SEC v. Mitchel S. Guttenberg, Erik R. Franklin, David M. Tavdy, Mark E. Lenowitz, Robert D. Babcock, Andrew A. Srebnik, Ken Okada, David A. Glass, Marc R. Jurman, Randi E. Collotta, Christopher K. Collotta, Q Capital Investment Partners, LP, DSJ International Resources Ltd. (d/b/a Chelsey Capital), and Jasper Capital LLC, C.A. No. 07 CV 1774 (S.D.N.Y) (PKC)

Three Defendants in Wall Street Insider Trading Ring Settle SEC Charges

The Securities and Exchange Commission announced today that on September 29, 2009, the Honorable P. Kevin Castel, United States District Judge for the Southern District of New York, entered final judgments against defendants Erik R. Franklin, Q Capital Investment Partners, LP (“Q Capital”), and David M. Tavdy, in SEC v.

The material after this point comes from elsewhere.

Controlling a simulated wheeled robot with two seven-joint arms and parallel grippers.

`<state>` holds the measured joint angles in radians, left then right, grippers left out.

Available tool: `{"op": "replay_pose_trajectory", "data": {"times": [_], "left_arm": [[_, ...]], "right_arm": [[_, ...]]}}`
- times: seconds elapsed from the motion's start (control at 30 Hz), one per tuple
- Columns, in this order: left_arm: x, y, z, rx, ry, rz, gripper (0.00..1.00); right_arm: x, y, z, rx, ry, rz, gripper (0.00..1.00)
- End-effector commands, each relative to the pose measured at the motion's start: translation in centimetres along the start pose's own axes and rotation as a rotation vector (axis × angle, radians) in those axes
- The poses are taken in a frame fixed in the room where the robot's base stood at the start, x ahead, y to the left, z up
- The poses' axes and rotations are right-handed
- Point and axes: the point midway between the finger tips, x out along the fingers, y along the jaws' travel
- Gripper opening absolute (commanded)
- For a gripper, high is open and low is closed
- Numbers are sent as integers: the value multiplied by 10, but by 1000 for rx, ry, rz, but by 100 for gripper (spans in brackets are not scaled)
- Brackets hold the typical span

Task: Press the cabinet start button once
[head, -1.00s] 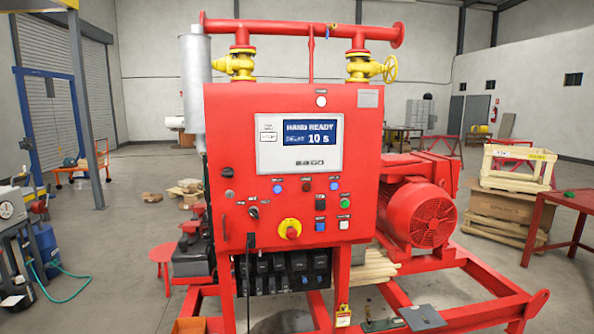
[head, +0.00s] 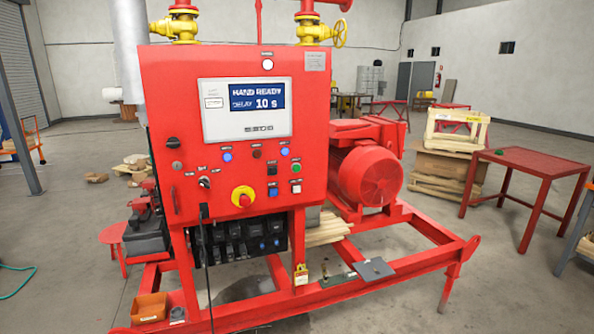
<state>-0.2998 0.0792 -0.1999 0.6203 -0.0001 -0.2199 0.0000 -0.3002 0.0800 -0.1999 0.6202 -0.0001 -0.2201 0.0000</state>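The red control cabinet (head: 172,97) stands upright in front of me in the head view. Its screen (head: 257,97) reads "HAND READY" and "DELAY 10 s". Below the screen are several small buttons and lamps. A red knob on a yellow disc (head: 243,198) is at the lower middle. The small labels are too blurred to read. Neither of my grippers shows.
The red skid frame (head: 420,256) juts out low to the right, carrying a red motor (head: 368,177). An orange bin (head: 149,307) sits at the lower left. A red table (head: 530,162) and wooden crates (head: 447,160) stand at the right. Floor between them is clear.

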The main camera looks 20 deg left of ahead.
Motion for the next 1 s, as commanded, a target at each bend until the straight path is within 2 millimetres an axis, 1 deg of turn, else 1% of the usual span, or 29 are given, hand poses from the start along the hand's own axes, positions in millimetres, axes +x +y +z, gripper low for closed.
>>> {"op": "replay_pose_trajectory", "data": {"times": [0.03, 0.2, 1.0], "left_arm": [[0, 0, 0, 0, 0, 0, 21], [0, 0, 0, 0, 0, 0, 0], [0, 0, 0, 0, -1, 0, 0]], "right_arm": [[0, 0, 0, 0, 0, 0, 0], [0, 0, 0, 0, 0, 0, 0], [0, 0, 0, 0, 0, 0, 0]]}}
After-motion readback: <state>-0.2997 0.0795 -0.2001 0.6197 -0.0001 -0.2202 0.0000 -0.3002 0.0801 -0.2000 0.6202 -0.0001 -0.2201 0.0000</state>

Guttenberg, et al., C.A. No. 07 CV 1774 (S.D.N.Y.), an insider trading case the Commission filed on March 1, 2007. The Commission’s complaint alleged illegal insider trading in connection with two related schemes in which Wall Street professionals serially traded on material, nonpublic information tipped by insiders at UBS Securities LLC (“UBS”) and Morgan Stanley & Co., Inc. (“Morgan Stanley”), in exchange for cash kickbacks.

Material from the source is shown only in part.